State only the number of lines that include "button".

**DATA SEGMENT**
• • • •
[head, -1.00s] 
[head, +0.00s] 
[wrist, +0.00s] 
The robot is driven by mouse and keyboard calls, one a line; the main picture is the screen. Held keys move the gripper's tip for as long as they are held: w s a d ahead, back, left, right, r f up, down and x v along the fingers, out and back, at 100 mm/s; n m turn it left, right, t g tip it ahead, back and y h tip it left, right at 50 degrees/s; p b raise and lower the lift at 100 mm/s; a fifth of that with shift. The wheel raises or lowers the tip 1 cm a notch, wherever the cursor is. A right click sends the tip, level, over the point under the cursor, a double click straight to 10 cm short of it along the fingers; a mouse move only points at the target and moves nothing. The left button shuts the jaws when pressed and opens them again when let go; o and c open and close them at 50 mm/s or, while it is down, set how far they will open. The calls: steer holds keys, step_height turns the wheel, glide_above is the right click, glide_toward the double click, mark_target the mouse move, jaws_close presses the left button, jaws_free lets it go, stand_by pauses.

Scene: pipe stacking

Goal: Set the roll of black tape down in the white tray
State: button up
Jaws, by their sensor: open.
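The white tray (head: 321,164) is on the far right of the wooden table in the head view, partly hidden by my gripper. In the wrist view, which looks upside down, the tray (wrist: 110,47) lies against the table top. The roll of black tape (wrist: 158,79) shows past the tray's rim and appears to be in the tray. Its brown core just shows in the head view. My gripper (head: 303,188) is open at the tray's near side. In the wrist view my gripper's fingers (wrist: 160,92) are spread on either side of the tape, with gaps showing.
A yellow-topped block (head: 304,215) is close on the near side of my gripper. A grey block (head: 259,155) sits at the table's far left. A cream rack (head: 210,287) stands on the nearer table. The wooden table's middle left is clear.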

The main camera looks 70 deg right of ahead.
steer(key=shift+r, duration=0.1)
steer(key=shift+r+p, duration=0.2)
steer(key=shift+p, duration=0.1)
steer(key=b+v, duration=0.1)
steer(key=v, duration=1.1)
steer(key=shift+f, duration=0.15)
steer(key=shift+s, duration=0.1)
• • • •
**CORRECT RESULT**
2